The main problem is the subject matter, though. Most of my patterns have some sort of sauciness to them or a naughty word or two. Even if I just work on the border while others are around, the question comes up - "What's it going to say?" and I'm a terrible liar and blush very easliy, so it's pretty much all over at that point. I was working on my Hasty Fellatio pattern when my parents were in town and my Dad asked me what it was going to say. That was the last time I stitched in front of anyone but Jim. :)

Mr X Stitch said...

I must admit I had some difficulty in stitching my latest Bad Mofo piece in public because it might have offended.
I think this stitching in public and the associated psychological processes that we go through is an important part of personal development. I'm comfortable with stitching on the train now, but my next challenge is to actively engage with other people on the train/bus/bench about what I'm doing and what they're doing. Not easy for a Brit.
But I'm going to keep doing it - I do quite like the option of stitching in public these days. It's cathartic.

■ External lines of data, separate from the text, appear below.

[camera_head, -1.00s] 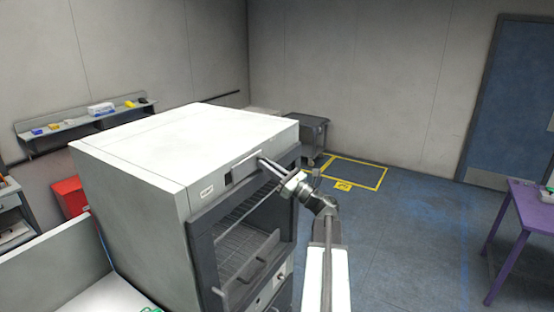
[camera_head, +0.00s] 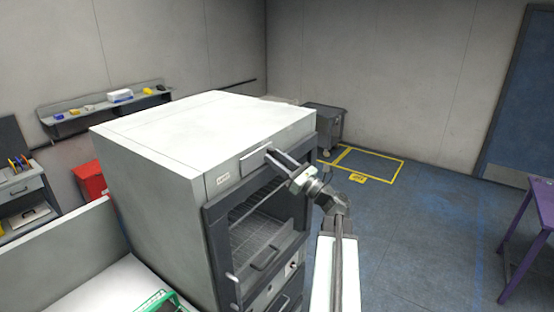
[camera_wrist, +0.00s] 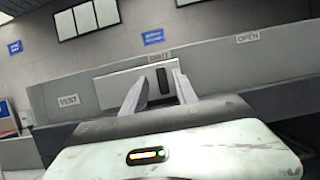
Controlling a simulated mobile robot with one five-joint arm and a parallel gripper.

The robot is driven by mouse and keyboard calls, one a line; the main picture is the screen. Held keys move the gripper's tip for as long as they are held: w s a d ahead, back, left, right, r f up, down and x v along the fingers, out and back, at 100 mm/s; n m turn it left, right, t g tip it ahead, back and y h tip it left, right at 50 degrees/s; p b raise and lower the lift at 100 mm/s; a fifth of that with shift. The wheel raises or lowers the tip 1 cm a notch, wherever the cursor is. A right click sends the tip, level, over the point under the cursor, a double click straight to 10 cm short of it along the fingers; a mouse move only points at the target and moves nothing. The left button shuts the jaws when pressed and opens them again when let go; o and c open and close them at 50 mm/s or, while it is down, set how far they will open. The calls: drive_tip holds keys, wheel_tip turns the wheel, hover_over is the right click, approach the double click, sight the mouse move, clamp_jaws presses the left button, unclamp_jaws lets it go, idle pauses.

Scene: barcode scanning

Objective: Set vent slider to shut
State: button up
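The vent strip (camera_wrist: 67,113) runs along the upper front of a grey oven-like cabinet (camera_head: 160,185). In the wrist view it bears the labels VENT at left, SHUT (camera_wrist: 159,57) near the middle and OPEN (camera_wrist: 248,38) at right. A dark upright slider knob (camera_wrist: 165,82) stands against a pale plate (camera_wrist: 115,88), just below the SHUT label and well left of OPEN. My gripper (camera_wrist: 160,76) is open, one finger on each side of the knob. A gap shows on the left; the right finger is close to it, contact unclear. In the head view my gripper (camera_head: 271,152) is at the pale plate.
Below the strip is the cabinet's dark-framed door (camera_head: 262,225) with a handle. A wall shelf (camera_head: 75,122) and a red bin (camera_head: 90,178) are at left. A grey cart (camera_head: 325,122) stands behind. A purple table (camera_head: 535,210) is at right, with open floor between.

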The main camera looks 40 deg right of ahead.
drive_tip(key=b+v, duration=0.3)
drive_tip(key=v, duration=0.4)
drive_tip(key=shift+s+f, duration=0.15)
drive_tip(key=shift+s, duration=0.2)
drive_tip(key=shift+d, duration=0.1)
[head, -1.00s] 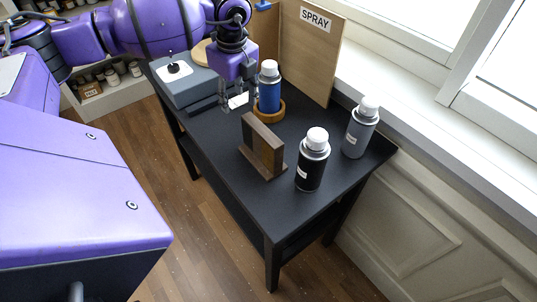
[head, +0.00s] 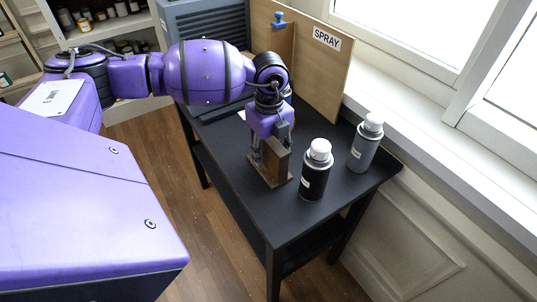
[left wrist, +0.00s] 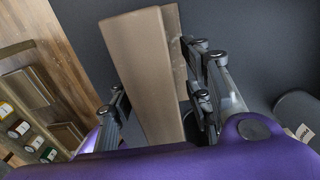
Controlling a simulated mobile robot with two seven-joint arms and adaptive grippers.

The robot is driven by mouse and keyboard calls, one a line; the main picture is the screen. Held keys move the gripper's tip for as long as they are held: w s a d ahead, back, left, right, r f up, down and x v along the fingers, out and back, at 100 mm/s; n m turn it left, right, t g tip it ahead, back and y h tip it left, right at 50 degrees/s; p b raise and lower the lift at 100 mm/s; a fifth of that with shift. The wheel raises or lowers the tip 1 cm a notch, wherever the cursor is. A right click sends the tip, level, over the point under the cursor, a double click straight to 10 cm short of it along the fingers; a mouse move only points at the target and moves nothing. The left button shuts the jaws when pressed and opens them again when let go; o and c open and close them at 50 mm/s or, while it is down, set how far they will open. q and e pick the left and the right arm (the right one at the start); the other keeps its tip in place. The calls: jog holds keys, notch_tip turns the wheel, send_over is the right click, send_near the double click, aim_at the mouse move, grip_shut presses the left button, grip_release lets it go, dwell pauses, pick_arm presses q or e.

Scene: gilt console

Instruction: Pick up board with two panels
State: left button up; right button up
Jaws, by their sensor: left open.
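A brown wooden piece, an upright panel (head: 278,160) on a flat base panel (head: 272,183), stands on the black table (head: 255,212). My left gripper (head: 271,152) is over it from above, fingers pointing down. In the left wrist view the upright panel (left wrist: 148,75) runs between the open fingers (left wrist: 160,90), one on each side. A gap shows at the left finger; contact on the right side cannot be told. My arm and gripper hide part of the panel in the head view. My right gripper is not in view.
A black can (head: 315,172) and a grey can (head: 365,145), both white-capped, stand right of the gripper. A two-panel wooden screen (head: 318,75) labelled SPRAY stands behind. A grey louvred box (head: 215,25) is at the back left. The table's front end is clear.

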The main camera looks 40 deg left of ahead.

And let's face it WJ, if we're going to pioneer the manbroidery movement (along with Benjibot, Johnny Murder, Bascom Hogue, Kidmissile and others) we have to keep at this stuff.

I need to work on a range of man-safe stitch subjects... Hmm.

Keep it up though dude, and then at some point you will be revered. :)

IncogKnito said...

I stumbled across your project on craftster today (http://www.craftster.org/forum/index.php?topic=300166.0) and I had to see your blog. While I don't personally stitch, I know a man who does. My dad has cross stitched for as long as I can remember. I'm pretty sure he has never completely x-stitched in public, friends and family know his work. He creates some very beautiful works of art and I have a whole wall of framed pictures to showcase. I always brag about him and his work whenever the opportunity arises. I just wanted to let you know that I think what you do is awesome. Great job stitching in public.